Some parts of Fukushima prefecture have been pretty much empty ever since the tsunami and nuclear disaster in 2011. Many areas have only recently opened up to the public after being off-limits for years, due to radiation concerns. Futaba, one of the towns closest to the Daiichi Nuclear Power Plant, reopened to visitors in March 2020 and now boasts a series of street art murals. Painted by art company Over Alls, the graffiti art is designed to lighten the mood in the town and pay tribute to those affected by the disaster.
When Futaba reopened to visitors in March last year, Takato Akazawa of Over Alls and Jo Takasaki, owner of restaurant Joe’s Man in Futaba at the time of the disaster (and currently owner of the Tokyo outlet), started the Futaba Art District to decorate and revitalise the town.
The first installation was a simple piece of stencil graffiti on a wall just outside Futaba Station. Inspired by social distancing, it shows Romeo and Juliet reaching out to each other. Both are wearing masks and the numbers on the balcony where Juliet stands indicate the radiation levels each year since 2011.
The second piece was painted on a 7m-wide wall behind Joe’s Man – it’s a finger pointing downwards with the words ‘Here We Go!!!’ which illustrates Futaba’s capability to rebuild itself.
The third mural features the ‘mother of Futaba’, a local legend known for her bright red hair who works at fast food restaurant Penguin.

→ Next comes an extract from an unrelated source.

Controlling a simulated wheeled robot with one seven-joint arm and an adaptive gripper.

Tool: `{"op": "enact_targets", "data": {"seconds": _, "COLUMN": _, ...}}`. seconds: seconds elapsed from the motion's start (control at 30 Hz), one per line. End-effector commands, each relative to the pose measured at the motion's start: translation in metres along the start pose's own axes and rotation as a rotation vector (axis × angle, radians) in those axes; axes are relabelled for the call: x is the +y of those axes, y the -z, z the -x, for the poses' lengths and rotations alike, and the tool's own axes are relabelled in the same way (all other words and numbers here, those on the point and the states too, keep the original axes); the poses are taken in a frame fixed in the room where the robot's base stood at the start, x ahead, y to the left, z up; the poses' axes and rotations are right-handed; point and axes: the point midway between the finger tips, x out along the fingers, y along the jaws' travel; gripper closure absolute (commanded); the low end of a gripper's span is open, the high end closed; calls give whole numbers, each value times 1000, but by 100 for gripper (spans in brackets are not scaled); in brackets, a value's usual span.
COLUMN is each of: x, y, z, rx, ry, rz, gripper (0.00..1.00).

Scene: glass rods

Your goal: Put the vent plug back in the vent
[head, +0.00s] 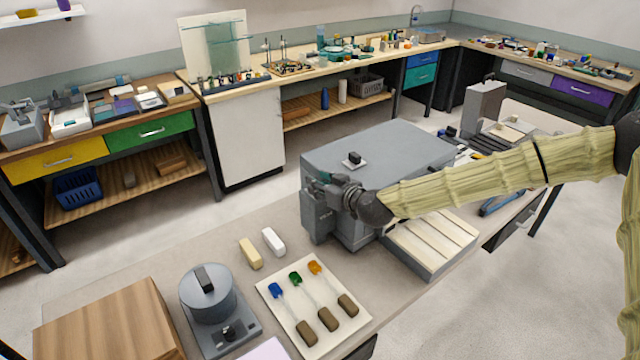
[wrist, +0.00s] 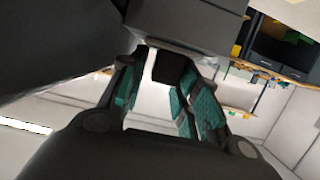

It’s painted right next to the ‘Here We Go’ mural and is easily spotted from outside Futuba Station.
Two new artworks were unveiled in December: one depicting the building owner’s young son at the time of the disaster and another showing the boy as he is now.
The Futaba Art District is an ongoing project and Over Alls have plans to install more murals in the coming months. In the meantime, Futaba is cautiously reopening and former residents are hoping to be able to return in spring 2022.